As we emerged from the small cemetery auditorium and into the graveyard for the burial (conducted by Rabbi Shalom Morris of the Spanish and Portuguese community), it began to rain.
We said the prayers for the dead while the coffin was lowered into the ground.
As we queued for the traditional cleaning of the hands afterwards, I saw, on a piece of marble carved above the washing area, the verse in the Torah which is associated with circumstances not dissimilar to this. It is a verse from Deuteronomy, Chapter 21, concerning when an unknown body is found. The Torah commands that a special ceremony be undertaken for such a body – and there, above the sink, were the words the Torah says mourners in such circumstances must proclaim: “Our hands did not spill this blood, and our eyes did not see [the crime].”

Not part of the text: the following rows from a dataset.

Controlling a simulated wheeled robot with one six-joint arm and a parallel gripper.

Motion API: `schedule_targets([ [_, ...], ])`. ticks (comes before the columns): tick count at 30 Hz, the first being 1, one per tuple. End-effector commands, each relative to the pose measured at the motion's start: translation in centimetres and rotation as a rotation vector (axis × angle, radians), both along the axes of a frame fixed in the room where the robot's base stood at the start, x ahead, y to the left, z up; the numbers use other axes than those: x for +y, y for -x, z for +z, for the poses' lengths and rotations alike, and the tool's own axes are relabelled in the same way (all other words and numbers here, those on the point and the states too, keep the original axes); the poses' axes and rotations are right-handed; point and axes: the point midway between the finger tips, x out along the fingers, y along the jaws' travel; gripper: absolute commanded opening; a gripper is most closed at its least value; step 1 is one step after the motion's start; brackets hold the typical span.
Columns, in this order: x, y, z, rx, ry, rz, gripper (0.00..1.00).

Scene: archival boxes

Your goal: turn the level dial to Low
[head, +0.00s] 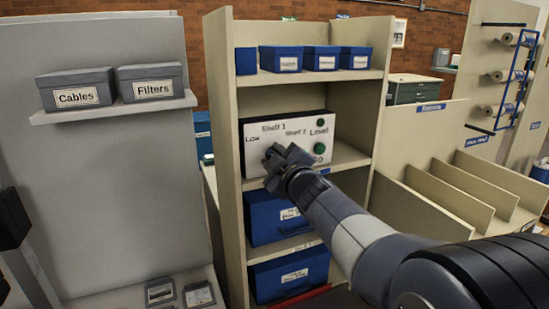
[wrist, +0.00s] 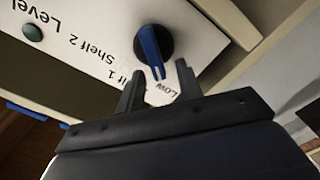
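The white control panel (head: 285,128) sits on a middle shelf of the cabinet, with the labels Low, Shelf 1, Shelf 2 and Level. In the wrist view the level dial (wrist: 153,46) is a round black knob with a blue pointer. The pointer's tip is at the Low label (wrist: 162,90), close to lined up with it. My gripper (wrist: 160,84) is open and empty, one finger on each side of the Low label, near the pointer's tip. Contact with the dial cannot be told. In the head view my gripper (head: 275,154) hides the dial.
A green lamp or button (head: 320,123) and a green button (head: 319,148) above the Go label are at the panel's right. Blue boxes (head: 275,218) stand on shelves below and above. Cabinet side walls (head: 232,180) flank the panel. The Cables box (head: 75,88) is far left.

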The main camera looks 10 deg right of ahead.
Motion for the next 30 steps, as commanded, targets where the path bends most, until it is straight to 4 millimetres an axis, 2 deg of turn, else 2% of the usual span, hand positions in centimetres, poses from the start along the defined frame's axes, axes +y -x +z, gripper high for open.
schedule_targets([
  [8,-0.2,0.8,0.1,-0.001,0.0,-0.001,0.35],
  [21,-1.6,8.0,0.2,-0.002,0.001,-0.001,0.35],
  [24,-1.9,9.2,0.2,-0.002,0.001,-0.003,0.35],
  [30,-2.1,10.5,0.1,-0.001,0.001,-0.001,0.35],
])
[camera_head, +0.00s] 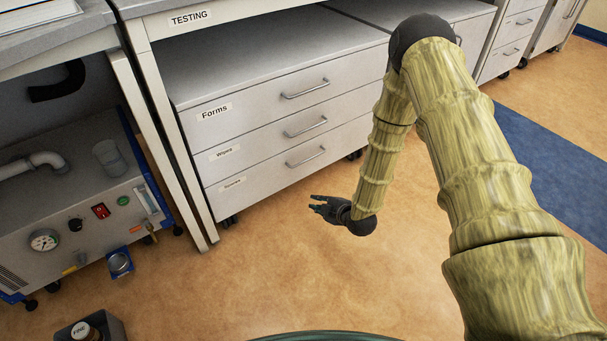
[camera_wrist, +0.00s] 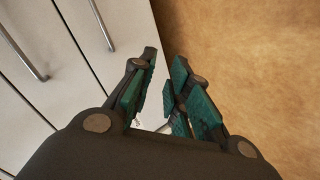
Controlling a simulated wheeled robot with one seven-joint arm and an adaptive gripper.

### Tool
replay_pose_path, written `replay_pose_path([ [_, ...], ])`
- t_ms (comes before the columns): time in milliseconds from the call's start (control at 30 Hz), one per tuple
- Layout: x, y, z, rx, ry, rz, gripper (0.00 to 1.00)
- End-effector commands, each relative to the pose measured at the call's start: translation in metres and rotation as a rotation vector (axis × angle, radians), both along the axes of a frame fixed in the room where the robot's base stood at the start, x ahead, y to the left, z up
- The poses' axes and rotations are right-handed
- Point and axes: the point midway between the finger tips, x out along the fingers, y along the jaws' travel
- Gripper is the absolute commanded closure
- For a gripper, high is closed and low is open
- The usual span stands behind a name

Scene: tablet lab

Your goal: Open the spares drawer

At the end of the proceedings, Rabbi Morris described how it was “beautiful that so many people heard the call to give honour to a member of our extended community.
“We’re all gathered together, here for each other in death. But the most important thing is that we’re there for each other in life – not just people who are like ourselves, but for all people, in all kinds of hardships.
“And often times in our communities we don’t come by people like that, and maybe this means we have to search out these opportunities for people who are struggling, having a difficult time in life.” He said that would be a fitting legacy for Violet Elias.
Speaking to Mr Mukherjee-Richardson afterwards, he described the turnout as “meaning a huge amount.
“It’s overwhelming, it’s staggering. I had a lot of phone calls and texts this morning, so I knew we’d have at least ten, but I didn’t expect this number.
“It shows the level of generosity and goodwill in the Jewish community in London.”
We shook hands, and said the traditional parting message on such occasions – “may we only meet at simchas [joyous occasions]”.